# Information provided start

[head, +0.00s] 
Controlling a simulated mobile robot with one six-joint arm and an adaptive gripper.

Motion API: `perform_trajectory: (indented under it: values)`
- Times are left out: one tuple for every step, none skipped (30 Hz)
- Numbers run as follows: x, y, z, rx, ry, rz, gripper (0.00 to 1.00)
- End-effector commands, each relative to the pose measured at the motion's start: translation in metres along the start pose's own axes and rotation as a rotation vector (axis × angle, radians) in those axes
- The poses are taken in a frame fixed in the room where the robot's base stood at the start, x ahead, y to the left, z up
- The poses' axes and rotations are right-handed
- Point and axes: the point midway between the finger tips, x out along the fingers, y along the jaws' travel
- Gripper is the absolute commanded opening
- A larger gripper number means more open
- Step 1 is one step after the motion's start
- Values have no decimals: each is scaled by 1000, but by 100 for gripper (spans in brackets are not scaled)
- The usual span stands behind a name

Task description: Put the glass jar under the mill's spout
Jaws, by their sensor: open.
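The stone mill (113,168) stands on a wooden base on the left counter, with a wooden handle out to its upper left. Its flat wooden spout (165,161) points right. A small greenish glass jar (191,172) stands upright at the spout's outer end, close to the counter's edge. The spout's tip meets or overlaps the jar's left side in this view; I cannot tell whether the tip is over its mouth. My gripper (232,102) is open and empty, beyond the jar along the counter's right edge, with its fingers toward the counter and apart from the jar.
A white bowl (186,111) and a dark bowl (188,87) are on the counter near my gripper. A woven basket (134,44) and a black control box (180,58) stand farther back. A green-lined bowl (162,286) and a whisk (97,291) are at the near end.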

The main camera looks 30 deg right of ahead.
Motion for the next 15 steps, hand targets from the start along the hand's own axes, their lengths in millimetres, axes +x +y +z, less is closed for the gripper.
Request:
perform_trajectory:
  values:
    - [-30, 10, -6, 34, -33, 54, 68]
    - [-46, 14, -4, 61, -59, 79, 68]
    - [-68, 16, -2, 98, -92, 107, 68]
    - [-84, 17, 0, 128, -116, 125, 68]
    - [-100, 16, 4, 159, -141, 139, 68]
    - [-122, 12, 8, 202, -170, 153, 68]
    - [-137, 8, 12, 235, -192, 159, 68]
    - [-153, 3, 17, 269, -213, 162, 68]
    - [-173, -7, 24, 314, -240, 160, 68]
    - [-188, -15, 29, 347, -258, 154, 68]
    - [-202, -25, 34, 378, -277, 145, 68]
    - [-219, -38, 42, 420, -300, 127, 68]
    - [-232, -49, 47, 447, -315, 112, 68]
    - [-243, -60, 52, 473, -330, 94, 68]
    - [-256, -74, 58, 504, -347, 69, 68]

# Information provided end

• What to work on: Find every line that holds "axes" and copy it.

• The solution:
- End-effector commands, each relative to the pose measured at the motion's start: translation in metres along the start pose's own axes and rotation as a rotation vector (axis × angle, radians) in those axes
- The poses' axes and rotations are right-handed
- Point and axes: the point midway between the finger tips, x out along the fingers, y along the jaws' travel
Motion for the next 15 steps, hand targets from the start along the hand's own axes, their lengths in millimetres, axes +x +y +z, less is closed for the gripper.

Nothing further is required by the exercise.